Aku yakin aku tidak sendiri, tapi aku juga tahu tidak semua bisa seperti aku.
Tidak semua perempuan di negeri ini berkesempatan belajar, baca tulis pun, apalagi sampai sarjana. Tidak semua perempuan punya pilihan hidup sendiri, antara bersuami atau dengan orangtua. Tidak semua perempuan punya akses bacaan yang memperluas wawasan, juga tidak semua cakap berbahasa lain yang menjembatani informasi.
Dalam banyak keterbatasan dan kesenjangan yang masih terjadi, kesempatan mendapatkan pendidikan di negeri ini hari ini, jauuuuuh lebih baik daripada masa Kartini. Ini sungguh kemewahan, boleh terus belajar dan tak dipaksa kawin.
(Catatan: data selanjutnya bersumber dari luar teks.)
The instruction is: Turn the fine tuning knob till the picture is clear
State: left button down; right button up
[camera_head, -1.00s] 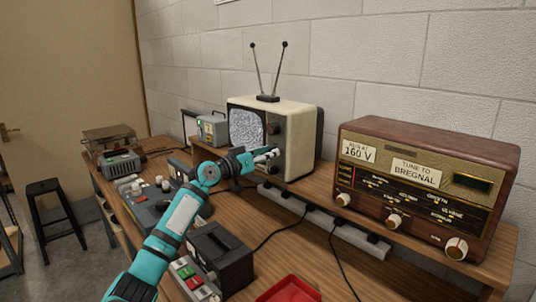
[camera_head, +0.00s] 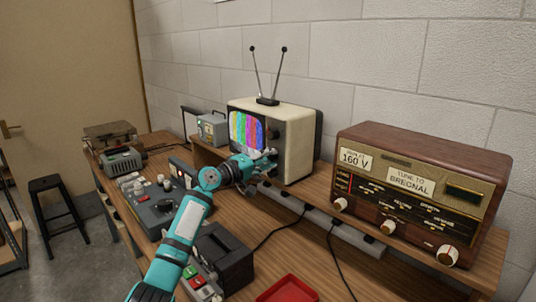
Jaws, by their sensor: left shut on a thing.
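The cream television (camera_head: 296,124) stands on the raised shelf against the wall, with its two-rod antenna on top. Its screen (camera_head: 246,132) shows upright colour bars. A dark upper knob (camera_head: 273,133) shows on its front panel, right of the screen. My left gripper (camera_head: 266,162) is at the lower part of that panel and is shut on a knob there. The gripper hides most of the fine tuning knob, so its turn angle cannot be seen. My right gripper is not in view.
A wooden radio (camera_head: 425,165) with paper labels stands on the shelf at right. Below are a red tray (camera_head: 289,290), a dark box with coloured buttons (camera_head: 221,256) and a grey control panel (camera_head: 155,205). Black cables cross the bench. A stool (camera_head: 57,208) stands at left.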

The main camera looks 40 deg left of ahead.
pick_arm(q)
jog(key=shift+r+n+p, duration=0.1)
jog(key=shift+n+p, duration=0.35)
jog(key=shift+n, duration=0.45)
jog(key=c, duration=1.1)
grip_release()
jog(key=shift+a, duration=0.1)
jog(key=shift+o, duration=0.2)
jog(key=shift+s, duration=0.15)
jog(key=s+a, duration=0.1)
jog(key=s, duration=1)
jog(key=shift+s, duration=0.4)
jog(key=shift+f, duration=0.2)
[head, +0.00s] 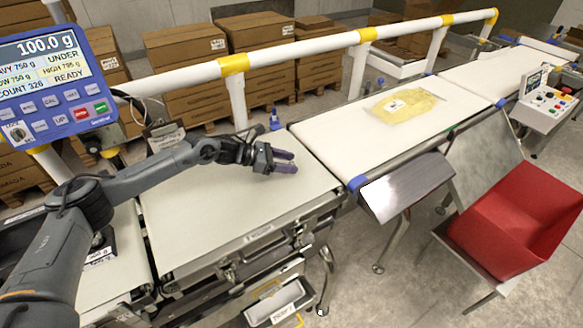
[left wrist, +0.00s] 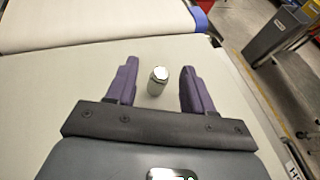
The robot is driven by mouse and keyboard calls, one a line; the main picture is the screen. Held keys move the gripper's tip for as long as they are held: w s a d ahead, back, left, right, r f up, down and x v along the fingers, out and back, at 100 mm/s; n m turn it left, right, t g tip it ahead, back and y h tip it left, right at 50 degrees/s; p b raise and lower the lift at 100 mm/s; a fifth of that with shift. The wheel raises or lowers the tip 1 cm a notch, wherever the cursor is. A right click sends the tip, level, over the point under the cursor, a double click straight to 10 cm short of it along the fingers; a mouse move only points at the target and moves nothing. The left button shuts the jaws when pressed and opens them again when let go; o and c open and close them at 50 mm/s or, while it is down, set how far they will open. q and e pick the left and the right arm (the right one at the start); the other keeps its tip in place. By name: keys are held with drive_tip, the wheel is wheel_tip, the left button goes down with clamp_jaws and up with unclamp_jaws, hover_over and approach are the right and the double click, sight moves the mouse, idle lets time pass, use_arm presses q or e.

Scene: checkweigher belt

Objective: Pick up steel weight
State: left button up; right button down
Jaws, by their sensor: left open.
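The steel weight (left wrist: 157,82) is a small shiny cylinder with a knob top. In the left wrist view it stands on the pale weighing platform (left wrist: 60,85), between the two purple fingers with a gap on each side. In the head view I cannot make it out; my left gripper seems to hide it. My left gripper (head: 287,161) is open, low over the right part of the platform (head: 215,215), fingers pointing right. My right gripper is not in view.
A blue display (head: 55,85) reading 100.0 g stands at the left. A white belt (head: 335,135) carries a yellow bag (head: 405,104). A white rail (head: 300,50) runs behind the platform. A red bin (head: 520,220) stands at the right. Most of the platform is clear.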

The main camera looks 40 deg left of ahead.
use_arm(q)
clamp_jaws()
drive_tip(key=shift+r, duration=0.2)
Dalam banyak keterbatasan dan kesenjangan yang masih terjadi, kita punya andil membuka kesempatan belajar yang lebih luas, lebih merata, lebih membumi sesuai tantangan setiap pribadi.
Ketika media berlomba mengusung satu atau beberapa nama, inilah Kartini modern, aku mau ajak kamu berkaca dan menemukan “Kartini” dalam dirimu.
Apa yang membakar semangatmu? Apa yang mau kamu perjuangkan? Apa kegelisahanmu yang sekaligus juga bara jiwamu?
Mari kita teruskan, perjalanan mewujudkan mimpi, sebagaimana kita teladani dari Kartini.